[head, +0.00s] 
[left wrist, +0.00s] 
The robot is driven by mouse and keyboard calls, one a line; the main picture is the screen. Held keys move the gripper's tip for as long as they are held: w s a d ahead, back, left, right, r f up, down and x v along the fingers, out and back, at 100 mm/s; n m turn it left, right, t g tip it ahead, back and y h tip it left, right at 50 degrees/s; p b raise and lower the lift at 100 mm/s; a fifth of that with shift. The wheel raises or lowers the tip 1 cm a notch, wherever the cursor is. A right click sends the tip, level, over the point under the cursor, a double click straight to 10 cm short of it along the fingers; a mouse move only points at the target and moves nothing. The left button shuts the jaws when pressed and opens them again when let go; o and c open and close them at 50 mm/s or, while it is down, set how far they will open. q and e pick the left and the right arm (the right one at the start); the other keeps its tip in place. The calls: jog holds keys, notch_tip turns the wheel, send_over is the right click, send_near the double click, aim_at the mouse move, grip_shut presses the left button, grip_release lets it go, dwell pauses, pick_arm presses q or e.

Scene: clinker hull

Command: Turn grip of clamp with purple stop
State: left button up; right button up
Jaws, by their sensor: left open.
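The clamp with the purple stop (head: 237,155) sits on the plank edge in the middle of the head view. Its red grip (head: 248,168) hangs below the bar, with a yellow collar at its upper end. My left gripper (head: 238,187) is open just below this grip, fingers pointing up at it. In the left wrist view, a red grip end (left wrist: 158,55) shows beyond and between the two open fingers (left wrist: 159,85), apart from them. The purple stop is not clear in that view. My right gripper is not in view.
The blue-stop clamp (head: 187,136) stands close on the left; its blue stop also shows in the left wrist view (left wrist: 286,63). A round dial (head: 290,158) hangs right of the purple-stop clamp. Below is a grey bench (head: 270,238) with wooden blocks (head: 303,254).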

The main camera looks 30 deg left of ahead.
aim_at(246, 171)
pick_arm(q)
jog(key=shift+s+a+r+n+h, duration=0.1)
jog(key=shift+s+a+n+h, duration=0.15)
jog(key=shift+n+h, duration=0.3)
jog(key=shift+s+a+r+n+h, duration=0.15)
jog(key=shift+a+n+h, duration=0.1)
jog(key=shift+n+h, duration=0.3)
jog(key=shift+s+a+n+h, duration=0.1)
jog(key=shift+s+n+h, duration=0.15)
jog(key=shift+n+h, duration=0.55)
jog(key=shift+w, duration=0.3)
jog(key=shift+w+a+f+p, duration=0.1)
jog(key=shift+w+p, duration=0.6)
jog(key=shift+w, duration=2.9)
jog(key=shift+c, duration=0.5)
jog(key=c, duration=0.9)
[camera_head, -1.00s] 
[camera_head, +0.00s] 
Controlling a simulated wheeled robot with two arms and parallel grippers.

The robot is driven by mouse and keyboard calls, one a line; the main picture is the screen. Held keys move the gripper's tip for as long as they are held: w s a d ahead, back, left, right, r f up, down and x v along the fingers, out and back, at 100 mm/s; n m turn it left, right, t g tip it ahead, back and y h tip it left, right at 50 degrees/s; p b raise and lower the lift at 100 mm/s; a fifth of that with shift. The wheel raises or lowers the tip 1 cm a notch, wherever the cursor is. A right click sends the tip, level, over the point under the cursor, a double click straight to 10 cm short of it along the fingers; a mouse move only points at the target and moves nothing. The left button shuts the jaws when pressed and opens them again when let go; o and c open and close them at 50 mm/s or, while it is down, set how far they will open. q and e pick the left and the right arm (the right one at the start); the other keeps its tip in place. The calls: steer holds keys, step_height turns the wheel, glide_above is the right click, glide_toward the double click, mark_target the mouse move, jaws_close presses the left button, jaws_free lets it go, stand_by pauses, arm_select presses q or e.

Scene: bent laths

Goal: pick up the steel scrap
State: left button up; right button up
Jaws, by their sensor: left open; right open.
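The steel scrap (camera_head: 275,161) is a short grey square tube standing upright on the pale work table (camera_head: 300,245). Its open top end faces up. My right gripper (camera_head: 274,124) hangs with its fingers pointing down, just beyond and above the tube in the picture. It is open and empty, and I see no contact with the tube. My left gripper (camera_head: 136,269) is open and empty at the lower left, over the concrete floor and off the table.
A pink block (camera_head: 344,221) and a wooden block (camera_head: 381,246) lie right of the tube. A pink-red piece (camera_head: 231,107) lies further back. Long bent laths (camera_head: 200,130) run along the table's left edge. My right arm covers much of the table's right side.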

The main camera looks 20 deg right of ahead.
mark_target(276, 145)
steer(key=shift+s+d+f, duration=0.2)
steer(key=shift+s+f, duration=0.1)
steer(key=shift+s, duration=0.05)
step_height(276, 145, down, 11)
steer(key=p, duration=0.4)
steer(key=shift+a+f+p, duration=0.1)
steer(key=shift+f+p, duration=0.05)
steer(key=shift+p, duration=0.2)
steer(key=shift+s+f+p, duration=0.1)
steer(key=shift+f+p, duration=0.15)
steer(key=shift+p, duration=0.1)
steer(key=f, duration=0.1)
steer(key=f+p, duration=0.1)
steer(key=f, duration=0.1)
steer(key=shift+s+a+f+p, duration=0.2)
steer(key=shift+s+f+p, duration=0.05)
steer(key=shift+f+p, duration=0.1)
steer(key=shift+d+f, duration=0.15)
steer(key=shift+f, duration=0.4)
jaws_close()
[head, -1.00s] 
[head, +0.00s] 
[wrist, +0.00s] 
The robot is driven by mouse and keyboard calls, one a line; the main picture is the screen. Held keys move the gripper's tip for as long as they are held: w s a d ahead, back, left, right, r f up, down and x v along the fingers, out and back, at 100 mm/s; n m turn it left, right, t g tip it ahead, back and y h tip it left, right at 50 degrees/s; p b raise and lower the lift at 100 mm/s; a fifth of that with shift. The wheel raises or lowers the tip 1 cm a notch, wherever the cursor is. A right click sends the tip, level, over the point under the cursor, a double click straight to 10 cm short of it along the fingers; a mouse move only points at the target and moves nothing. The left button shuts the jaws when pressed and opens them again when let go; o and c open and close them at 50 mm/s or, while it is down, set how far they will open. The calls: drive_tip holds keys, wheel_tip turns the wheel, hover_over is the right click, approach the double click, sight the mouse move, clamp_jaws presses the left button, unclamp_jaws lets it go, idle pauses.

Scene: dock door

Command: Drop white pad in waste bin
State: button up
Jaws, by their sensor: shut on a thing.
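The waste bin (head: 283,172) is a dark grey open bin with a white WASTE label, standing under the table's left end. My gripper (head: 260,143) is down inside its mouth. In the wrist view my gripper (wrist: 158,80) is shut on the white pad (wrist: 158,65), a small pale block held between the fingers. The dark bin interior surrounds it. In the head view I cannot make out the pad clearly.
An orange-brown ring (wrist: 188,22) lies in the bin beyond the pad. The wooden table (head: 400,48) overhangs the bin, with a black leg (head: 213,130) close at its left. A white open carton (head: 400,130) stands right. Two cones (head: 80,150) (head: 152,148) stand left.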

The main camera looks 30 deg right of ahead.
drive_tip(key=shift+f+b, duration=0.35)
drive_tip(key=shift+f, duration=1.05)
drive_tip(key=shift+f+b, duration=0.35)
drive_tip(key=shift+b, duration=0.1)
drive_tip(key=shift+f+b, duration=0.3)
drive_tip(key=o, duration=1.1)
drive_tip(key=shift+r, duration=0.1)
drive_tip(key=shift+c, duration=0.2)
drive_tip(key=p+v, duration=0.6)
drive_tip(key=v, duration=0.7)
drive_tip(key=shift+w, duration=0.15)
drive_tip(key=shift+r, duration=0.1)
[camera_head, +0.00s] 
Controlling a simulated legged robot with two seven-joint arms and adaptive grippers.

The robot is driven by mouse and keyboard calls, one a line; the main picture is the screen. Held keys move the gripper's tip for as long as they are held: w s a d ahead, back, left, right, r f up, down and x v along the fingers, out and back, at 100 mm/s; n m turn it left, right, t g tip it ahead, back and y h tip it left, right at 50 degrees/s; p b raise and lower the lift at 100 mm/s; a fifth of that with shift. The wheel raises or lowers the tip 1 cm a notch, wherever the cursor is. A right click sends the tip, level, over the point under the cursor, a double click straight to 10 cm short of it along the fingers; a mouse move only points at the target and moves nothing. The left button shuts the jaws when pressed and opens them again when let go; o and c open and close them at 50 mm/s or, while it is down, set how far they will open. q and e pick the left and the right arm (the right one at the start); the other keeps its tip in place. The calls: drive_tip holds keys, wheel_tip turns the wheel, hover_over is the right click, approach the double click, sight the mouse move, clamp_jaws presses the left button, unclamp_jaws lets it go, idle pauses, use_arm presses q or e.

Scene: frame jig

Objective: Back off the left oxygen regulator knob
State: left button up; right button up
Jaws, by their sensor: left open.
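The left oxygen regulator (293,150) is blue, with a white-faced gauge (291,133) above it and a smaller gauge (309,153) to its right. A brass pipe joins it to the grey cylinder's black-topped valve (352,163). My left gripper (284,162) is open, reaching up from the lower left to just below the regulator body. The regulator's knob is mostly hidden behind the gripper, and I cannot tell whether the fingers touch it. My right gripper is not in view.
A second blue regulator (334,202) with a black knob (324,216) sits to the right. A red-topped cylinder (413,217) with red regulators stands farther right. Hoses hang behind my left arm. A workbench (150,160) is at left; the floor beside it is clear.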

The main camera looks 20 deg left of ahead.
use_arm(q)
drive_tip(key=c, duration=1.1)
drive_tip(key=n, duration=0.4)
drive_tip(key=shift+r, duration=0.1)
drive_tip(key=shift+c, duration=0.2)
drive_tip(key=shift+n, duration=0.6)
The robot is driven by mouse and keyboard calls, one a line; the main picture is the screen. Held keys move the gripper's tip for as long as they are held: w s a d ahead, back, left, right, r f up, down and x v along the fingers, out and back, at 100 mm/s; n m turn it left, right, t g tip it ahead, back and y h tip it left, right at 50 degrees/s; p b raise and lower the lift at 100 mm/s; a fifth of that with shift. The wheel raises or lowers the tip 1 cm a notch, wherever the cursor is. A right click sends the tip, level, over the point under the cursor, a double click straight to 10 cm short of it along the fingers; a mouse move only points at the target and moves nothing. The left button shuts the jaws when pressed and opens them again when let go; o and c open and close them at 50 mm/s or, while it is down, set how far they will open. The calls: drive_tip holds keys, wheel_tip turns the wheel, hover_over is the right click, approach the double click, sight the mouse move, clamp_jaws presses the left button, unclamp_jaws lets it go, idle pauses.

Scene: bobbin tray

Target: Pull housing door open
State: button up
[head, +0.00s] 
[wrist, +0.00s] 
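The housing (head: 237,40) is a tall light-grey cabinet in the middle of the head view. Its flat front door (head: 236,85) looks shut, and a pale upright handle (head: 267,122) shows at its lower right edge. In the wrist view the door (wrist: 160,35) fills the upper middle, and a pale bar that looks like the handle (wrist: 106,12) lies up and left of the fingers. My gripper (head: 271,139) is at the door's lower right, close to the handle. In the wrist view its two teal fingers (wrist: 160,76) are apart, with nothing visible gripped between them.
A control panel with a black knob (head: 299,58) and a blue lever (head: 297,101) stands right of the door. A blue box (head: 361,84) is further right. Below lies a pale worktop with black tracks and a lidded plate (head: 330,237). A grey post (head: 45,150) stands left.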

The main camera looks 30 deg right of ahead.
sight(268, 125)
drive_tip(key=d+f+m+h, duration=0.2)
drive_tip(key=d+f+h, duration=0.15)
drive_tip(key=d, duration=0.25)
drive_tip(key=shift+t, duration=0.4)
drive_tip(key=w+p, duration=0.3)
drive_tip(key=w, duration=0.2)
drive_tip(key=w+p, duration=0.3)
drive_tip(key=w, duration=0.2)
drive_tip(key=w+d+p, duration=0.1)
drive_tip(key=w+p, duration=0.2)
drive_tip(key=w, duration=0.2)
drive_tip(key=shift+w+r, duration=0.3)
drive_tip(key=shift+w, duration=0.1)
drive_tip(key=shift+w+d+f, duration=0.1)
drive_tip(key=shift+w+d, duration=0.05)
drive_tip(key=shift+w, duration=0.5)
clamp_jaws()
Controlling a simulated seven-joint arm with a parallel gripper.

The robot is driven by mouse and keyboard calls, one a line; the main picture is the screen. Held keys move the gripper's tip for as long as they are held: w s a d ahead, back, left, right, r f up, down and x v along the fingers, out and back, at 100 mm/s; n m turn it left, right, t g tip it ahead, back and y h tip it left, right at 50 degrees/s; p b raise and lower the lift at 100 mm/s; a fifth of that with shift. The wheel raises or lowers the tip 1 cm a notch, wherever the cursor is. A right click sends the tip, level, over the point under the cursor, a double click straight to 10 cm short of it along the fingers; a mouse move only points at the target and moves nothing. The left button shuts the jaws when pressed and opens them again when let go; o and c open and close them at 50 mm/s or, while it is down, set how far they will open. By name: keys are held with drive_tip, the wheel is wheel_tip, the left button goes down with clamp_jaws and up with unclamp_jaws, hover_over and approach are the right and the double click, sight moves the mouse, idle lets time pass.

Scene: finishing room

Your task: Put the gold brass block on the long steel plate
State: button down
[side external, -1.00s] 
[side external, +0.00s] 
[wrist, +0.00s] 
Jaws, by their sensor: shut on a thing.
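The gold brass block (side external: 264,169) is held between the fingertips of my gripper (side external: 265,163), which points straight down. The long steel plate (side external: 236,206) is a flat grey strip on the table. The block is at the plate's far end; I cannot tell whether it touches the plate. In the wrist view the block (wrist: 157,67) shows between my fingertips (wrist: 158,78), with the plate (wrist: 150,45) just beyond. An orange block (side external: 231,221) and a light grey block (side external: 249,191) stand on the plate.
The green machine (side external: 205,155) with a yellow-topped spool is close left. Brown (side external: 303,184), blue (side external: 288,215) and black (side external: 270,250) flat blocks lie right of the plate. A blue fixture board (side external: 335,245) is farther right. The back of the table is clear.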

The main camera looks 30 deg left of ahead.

──────────────────────────────

The request: Return all the lines that contain the string "Command".

Completed task:
Command: Turn grip of clamp with purple stop
Command: Drop white pad in waste bin

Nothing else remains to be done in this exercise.